Neue Westfälische (Bielefeld): Krawalle in England Randale trifft Shopping JOCHEN WITTMANN, LONDON

Als ein Spezialkommando der Londoner Polizei am
vergangenen Donnerstag Mark Duggan erschoss, hätte niemand ahnen
können, in welchem Chaos das Land sich kaum eine Woche später
befinden würde. Duggans Tod war der Auslöser für eine Demonstration
im Londoner Stadtteil Tottenham, die schnell in wüsten Krawall
ausartete. Seitdem will das Land nicht mehr zur Ruhe kommen.

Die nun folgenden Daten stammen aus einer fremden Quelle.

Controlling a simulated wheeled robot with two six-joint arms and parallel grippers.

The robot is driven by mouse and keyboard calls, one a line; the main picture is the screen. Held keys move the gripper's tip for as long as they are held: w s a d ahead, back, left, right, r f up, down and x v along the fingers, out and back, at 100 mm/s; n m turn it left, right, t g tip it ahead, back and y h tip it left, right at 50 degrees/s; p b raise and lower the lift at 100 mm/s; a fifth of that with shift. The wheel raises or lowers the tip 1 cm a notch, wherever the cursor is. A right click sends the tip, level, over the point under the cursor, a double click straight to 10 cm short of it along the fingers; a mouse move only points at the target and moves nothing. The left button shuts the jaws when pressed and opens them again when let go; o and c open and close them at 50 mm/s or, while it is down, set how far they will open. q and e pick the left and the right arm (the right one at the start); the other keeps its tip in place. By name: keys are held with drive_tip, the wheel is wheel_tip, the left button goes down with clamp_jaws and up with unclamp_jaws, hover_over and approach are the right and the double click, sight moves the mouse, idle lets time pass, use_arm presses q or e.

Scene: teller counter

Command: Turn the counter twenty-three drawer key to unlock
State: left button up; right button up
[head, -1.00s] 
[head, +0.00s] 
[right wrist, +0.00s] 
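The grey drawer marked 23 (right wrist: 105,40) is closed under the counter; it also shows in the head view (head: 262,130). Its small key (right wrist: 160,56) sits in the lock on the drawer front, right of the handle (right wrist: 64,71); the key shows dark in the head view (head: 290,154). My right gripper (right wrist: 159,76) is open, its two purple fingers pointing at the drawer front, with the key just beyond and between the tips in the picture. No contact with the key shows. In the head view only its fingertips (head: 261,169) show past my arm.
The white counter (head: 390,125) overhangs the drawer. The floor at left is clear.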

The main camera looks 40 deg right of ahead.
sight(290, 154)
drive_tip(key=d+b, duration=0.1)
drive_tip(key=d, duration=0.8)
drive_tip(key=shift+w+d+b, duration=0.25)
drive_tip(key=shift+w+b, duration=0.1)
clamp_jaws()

Schnell
wird sich dieser Flächenbrand nicht löschen lassen. Nach dem Tod von
Mark Duggan, einem 29-jährigen Schwarzen, werfen die Randalierer
Scotland Yard „institutionalisierten Rassismus“ vor. Doch was sich in
den letzten Nächten auf Londons Straßen abspielte waren keine
Rassenunruhen alten Stils, in denen sich sozial benachteiligte
Jugendliche mit der Polizei prügelten, weil sie sich gegen Rassismus
und Chancenlosigkeit wehrten. Sozial benachteiligt mögen viele von
ihnen immer noch sein, aber diesmal geht es den Randalierern nicht um
den Kampf gegen eine ungerechte Gesellschaft. Ihre Motive sind
eigennütziger. Zum einen ist da das Phänomen des sogenannten
„recreational rioting“ des Spaß-Krawalls. Zum anderen, dass
demonstrieren die regelmäßigen Bilder von Plünderungen, geht es den
zumeist jugendlichen Krawallmachern schlicht um persönliche
Bereicherung. Randale trifft Shopping – auf diese Fomel ließe sich
das Ganze bringen. Das bedeutet eine neue und beunruhigende Qualität
im Verhältnis zwischen der Unterklasse und dem Rest der Gesellschaft,
weil es zeigt wie weit sich die Jugendgangs von sozialen Normen
entfernt haben und wie gewaltbereit sie sind. Und richtig gefährlich
wird es, wenn zu Diebstahl und Plünderei auch noch Brandstiftung
hinzukommt. Was zur Zeit in Großbritannien passiert, kann man getrost
als die Herrschaft des Mobs bezeichnen.